CHALLENGE:
Exactly retype the lines of the material from its first line to the line with "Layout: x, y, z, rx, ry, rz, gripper", including both.
##### DATASET SECTION #####
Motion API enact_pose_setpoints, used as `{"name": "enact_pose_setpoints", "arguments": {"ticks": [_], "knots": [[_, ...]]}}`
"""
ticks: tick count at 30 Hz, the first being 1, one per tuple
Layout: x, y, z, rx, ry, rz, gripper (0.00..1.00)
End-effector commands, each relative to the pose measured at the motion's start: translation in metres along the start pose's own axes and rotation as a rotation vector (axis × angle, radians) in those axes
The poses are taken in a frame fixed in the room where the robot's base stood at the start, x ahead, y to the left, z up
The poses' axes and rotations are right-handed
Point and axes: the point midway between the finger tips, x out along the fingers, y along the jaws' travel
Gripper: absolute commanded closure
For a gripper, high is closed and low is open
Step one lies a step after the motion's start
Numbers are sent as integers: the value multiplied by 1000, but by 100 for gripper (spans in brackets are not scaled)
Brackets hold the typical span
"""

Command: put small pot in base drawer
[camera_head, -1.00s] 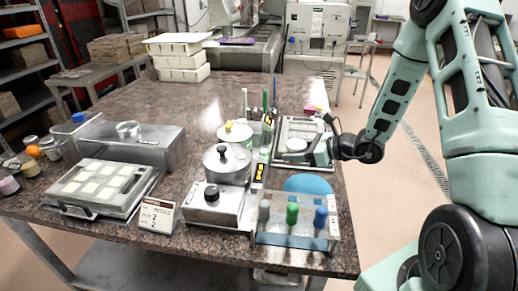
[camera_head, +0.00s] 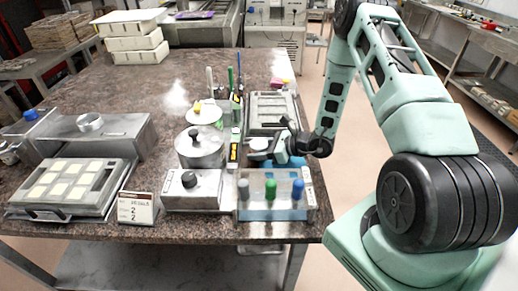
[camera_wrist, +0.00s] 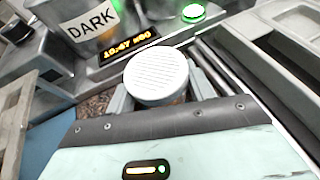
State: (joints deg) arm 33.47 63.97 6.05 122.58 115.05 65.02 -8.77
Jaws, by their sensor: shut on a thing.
#####
SOLVED EXERCISE:
Motion API enact_pose_setpoints, used as `{"name": "enact_pose_setpoints", "arguments": {"ticks": [_], "knots": [[_, ...]]}}`
"""
ticks: tick count at 30 Hz, the first being 1, one per tuple
Layout: x, y, z, rx, ry, rz, gripper (0.00..1.00)

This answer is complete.